◆ **INSTRUCTIONS TO FOLLOW**:
Restate the records below word for word, and omit the images they hold.

◆ **DATASET CONTENT**:
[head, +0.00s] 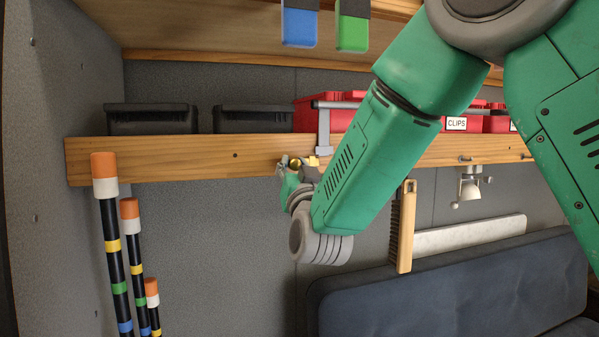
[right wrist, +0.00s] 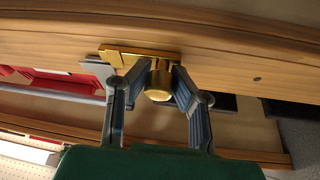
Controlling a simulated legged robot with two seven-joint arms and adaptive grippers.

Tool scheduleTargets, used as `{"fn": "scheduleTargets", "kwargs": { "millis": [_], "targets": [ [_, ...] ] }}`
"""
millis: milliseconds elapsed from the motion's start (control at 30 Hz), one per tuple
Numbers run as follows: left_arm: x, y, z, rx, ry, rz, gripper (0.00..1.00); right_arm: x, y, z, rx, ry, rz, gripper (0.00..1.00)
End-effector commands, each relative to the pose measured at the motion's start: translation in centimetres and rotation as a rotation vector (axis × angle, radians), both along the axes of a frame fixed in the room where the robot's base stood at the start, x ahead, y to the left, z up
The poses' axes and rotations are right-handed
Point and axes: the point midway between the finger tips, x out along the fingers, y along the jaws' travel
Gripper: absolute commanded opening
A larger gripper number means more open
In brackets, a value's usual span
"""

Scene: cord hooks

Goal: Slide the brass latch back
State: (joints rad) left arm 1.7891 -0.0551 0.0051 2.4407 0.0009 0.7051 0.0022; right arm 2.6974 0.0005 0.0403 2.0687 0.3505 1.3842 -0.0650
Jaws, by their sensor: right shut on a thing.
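The brass latch (right wrist: 140,54) is fixed to the face of the wooden rail (right wrist: 225,52) in the right wrist view. Its round brass knob (right wrist: 159,82) sits between my right gripper's fingers (right wrist: 158,88), which are shut on it. In the head view the right gripper (head: 289,164) is at the rail's front, with the brass knob (head: 297,164) partly hidden behind it and the latch plate (head: 313,160) just to its right. A grey bracket (head: 323,130) stands directly by the latch. My left gripper does not show.
Black bins (head: 152,119) and red bins (head: 345,100) stand above the rail. Banded poles (head: 112,240) lean at the left. A brush (head: 403,228) and a small white lamp (head: 470,186) hang at the right, above a dark blue padded seat (head: 450,285).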

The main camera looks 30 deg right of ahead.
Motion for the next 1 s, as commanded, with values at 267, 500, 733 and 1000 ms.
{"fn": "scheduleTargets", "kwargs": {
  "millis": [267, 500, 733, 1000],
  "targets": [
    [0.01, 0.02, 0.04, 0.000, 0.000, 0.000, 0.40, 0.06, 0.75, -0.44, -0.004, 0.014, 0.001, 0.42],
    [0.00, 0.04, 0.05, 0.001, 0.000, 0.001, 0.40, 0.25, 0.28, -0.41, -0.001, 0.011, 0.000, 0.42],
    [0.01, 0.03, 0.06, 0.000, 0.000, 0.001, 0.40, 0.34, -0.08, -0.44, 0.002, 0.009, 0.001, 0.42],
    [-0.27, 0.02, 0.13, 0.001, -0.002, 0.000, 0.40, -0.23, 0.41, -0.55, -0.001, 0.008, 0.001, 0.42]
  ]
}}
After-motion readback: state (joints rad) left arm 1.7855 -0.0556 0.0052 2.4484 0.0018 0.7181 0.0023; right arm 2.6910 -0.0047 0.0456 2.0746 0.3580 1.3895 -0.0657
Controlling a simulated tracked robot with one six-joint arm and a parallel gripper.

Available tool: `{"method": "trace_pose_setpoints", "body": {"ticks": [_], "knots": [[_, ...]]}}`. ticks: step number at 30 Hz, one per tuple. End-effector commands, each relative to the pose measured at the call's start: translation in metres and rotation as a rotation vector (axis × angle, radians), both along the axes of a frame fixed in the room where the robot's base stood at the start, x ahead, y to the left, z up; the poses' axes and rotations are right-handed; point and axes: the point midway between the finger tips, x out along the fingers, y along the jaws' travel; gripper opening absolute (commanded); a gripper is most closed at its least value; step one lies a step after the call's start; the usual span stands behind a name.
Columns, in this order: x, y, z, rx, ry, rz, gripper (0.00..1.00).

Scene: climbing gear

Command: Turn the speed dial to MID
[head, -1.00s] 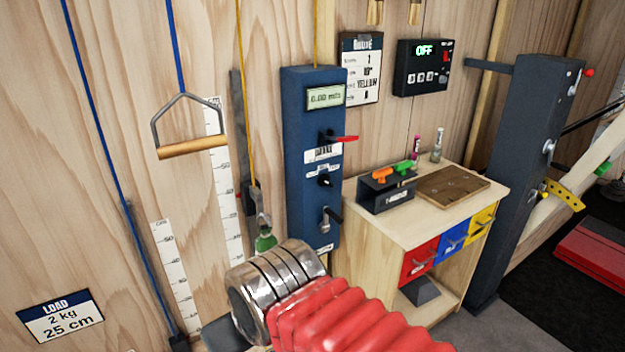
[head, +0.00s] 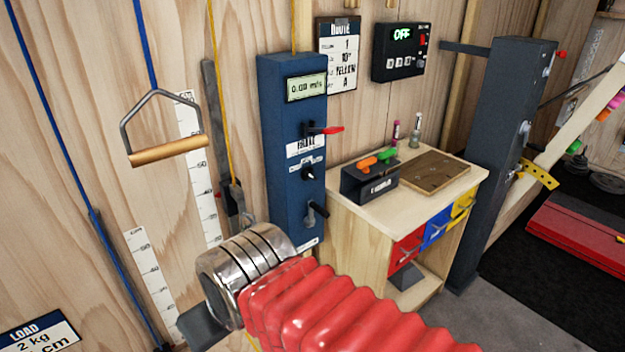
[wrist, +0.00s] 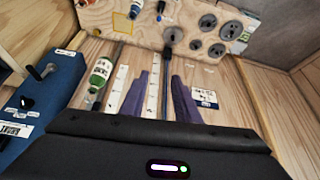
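The speed dial is a black round knob (head: 308,172) with a small white mark, midway down the front of a blue box (head: 270,150) on the wooden wall. Its setting is too small to read. In the wrist view the dial (wrist: 27,102) shows at the left edge, on the blue box. My gripper (wrist: 162,90) appears open and empty, with its two dark fingers apart over the wall. It is off to one side of the box, not touching the dial. In the head view my red-sleeved arm hides most of the gripper.
A red lever (head: 328,130) sits above the dial and a black-handled lever (head: 317,211) below it. A display (head: 306,87) tops the box. A wooden handle (head: 168,150) hangs on a blue rope at left. A wooden cabinet (head: 352,235) stands right of the box.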

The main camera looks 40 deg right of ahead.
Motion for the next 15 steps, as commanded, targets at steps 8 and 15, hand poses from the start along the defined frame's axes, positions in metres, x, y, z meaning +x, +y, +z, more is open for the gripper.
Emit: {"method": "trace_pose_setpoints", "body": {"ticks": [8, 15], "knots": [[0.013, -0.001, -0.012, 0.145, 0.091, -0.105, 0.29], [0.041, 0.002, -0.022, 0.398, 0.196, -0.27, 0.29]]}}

◆ **PROBLEM SOLUTION**:
[head, +0.00s] 
[right wrist, +0.00s] 
Controlling a simulated legged robot with two seven-joint arms and adaptive grippers.

Tool scheduleTargets, used as `{"fn": "scheduleTargets", "kwargs": { "millis": [_], "targets": [ [_, ...] ] }}`
"""
millis: milliseconds elapsed from the motion's start (control at 30 Hz), one per tuple
Numbers run as follows: left_arm: x, y, z, rx, ry, rz, gripper (0.00..1.00); right_arm: x, y, z, rx, ry, rz, gripper (0.00..1.00)
End-effector commands, each relative to the pose measured at the motion's start: translation in centimetres and rotation as a rotation vector (axis × angle, radians), both along the axes of a frame fixed in the room where the robot's base stood at the start, x ahead, y to the left, z up
The poses' axes and rotations are right-handed
Point and axes: the point midway between the finger tips, x out along the fingers, y along the jaws' travel
Gripper: absolute commanded opening
A larger gripper number means more open
In brackets, a value's usual span
"""

Scene: cord hooks

Goal: Slide the brass latch back
State: (joints rad) left arm 1.7891 -0.0551 0.0051 2.4407 0.0009 0.7051 0.0022; right arm 2.6974 0.0005 0.0403 2.0687 0.3505 1.3842 -0.0650
Jaws, by their sensor: right shut on a thing.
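The brass latch (right wrist: 140,54) is fixed to the face of the wooden rail (right wrist: 225,52) in the right wrist view. Its round brass knob (right wrist: 159,82) sits between my right gripper's fingers (right wrist: 158,88), which are shut on it. In the head view the right gripper (head: 289,164) is at the rail's front, with the brass knob (head: 297,164) partly hidden behind it and the latch plate (head: 313,160) just to its right. A grey bracket (head: 323,130) stands directly by the latch. My left gripper does not show.
Black bins (head: 152,119) and red bins (head: 345,100) stand above the rail. Banded poles (head: 112,240) lean at the left. A brush (head: 403,228) and a small white lamp (head: 470,186) hang at the right, above a dark blue padded seat (head: 450,285).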

The main camera looks 30 deg right of ahead.
Motion for the next 1 s, as commanded, with values at 267, 500, 733 and 1000 ms.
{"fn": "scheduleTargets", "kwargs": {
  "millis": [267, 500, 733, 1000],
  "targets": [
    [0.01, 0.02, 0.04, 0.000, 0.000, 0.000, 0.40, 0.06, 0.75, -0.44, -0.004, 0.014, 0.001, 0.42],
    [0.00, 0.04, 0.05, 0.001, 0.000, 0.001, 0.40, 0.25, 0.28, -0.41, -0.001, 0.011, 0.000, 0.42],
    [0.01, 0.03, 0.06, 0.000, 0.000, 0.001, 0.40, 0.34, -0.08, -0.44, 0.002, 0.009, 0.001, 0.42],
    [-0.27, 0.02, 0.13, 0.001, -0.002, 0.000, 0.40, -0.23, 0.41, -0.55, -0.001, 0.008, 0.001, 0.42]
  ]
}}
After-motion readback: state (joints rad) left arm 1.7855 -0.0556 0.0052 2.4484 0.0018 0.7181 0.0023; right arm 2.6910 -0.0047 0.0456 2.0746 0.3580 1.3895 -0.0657
Controlling a simulated tracked robot with one six-joint arm and a parallel gripper.

Available tool: `{"method": "trace_pose_setpoints", "body": {"ticks": [_], "knots": [[_, ...]]}}`. ticks: step number at 30 Hz, one per tuple. End-effector commands, each relative to the pose measured at the call's start: translation in metres and rotation as a rotation vector (axis × angle, radians), both along the axes of a frame fixed in the room where the robot's base stood at the start, x ahead, y to the left, z up; the poses' axes and rotations are right-handed; point and axes: the point midway between the finger tips, x out along the fingers, y along the jaws' travel; gripper opening absolute (commanded); a gripper is most closed at its least value; step one lies a step after the call's start; the usual span stands behind a name.
Columns, in this order: x, y, z, rx, ry, rz, gripper (0.00..1.00).

Scene: climbing gear

Command: Turn the speed dial to MID
[head, -1.00s] 
[head, +0.00s] 
[wrist, +0.00s] 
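The speed dial is a black round knob (head: 308,172) with a small white mark, midway down the front of a blue box (head: 270,150) on the wooden wall. Its setting is too small to read. In the wrist view the dial (wrist: 27,102) shows at the left edge, on the blue box. My gripper (wrist: 162,90) appears open and empty, with its two dark fingers apart over the wall. It is off to one side of the box, not touching the dial. In the head view my red-sleeved arm hides most of the gripper.
A red lever (head: 328,130) sits above the dial and a black-handled lever (head: 317,211) below it. A display (head: 306,87) tops the box. A wooden handle (head: 168,150) hangs on a blue rope at left. A wooden cabinet (head: 352,235) stands right of the box.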

The main camera looks 40 deg right of ahead.
Motion for the next 15 steps, as commanded, targets at steps 8 and 15, hand poses from the start along the defined frame's axes, positions in metres, x, y, z meaning +x, +y, +z, more is open for the gripper.
Emit: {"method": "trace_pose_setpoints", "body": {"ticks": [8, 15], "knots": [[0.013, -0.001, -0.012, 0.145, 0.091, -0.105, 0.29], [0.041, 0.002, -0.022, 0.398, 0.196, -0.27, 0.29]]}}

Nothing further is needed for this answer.